(Prompt) Without the pictures, set down every line of the data exactly.

(Stored data)

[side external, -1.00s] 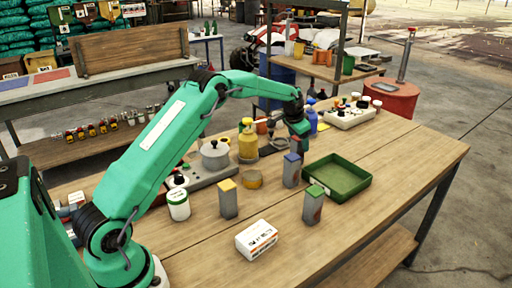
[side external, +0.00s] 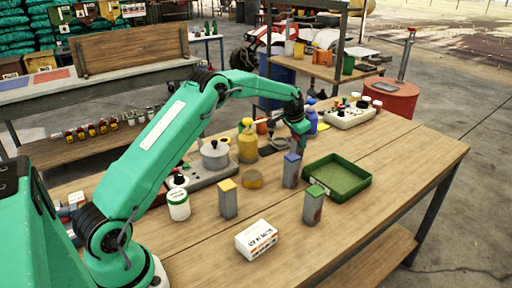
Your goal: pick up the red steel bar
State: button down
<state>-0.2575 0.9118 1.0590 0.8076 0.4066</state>
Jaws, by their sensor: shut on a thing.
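My gripper (side external: 301,136) is beyond the blue-topped grey bar (side external: 291,171), near the back edge of the wooden table. It points down and is shut on a slim bar, taken to be the red steel bar (side external: 303,146). That bar is small and mostly hidden by the jaws and the blue-topped bar, and I cannot tell whether its foot touches the table. A yellow-topped grey bar (side external: 228,200) and a green-topped grey bar (side external: 313,206) stand upright closer to the camera.
A green tray (side external: 362,197) lies right of the bars. A blue bottle (side external: 312,122) and yellow bottle (side external: 248,142) stand near my gripper. A white box (side external: 257,240), white jar (side external: 179,206) and pot (side external: 215,154) are on the table. The table's right end is clear.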

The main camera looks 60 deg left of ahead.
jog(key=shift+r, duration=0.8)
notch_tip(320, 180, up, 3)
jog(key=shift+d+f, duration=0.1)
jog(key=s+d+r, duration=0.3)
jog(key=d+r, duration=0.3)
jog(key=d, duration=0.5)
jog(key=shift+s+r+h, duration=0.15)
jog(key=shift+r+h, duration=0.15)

(Solution to this task)
[side external, -1.00s] 
[side external, +0.00s] 
Your goal: pick up the red steel bar
State: button down
<state>-0.2575 0.9118 1.0590 0.8076 0.4066</state>
Jaws, by their sensor: shut on a thing.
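My gripper (side external: 301,136) is beyond the blue-topped grey bar (side external: 291,171), near the back edge of the wooden table. It points down and is shut on a slim bar, taken to be the red steel bar (side external: 303,146). That bar is small and mostly hidden by the jaws and the blue-topped bar, and I cannot tell whether its foot touches the table. A yellow-topped grey bar (side external: 228,200) and a green-topped grey bar (side external: 313,206) stand upright closer to the camera.
A green tray (side external: 362,197) lies right of the bars. A blue bottle (side external: 312,122) and yellow bottle (side external: 248,142) stand near my gripper. A white box (side external: 257,240), white jar (side external: 179,206) and pot (side external: 215,154) are on the table. The table's right end is clear.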

The main camera looks 60 deg left of ahead.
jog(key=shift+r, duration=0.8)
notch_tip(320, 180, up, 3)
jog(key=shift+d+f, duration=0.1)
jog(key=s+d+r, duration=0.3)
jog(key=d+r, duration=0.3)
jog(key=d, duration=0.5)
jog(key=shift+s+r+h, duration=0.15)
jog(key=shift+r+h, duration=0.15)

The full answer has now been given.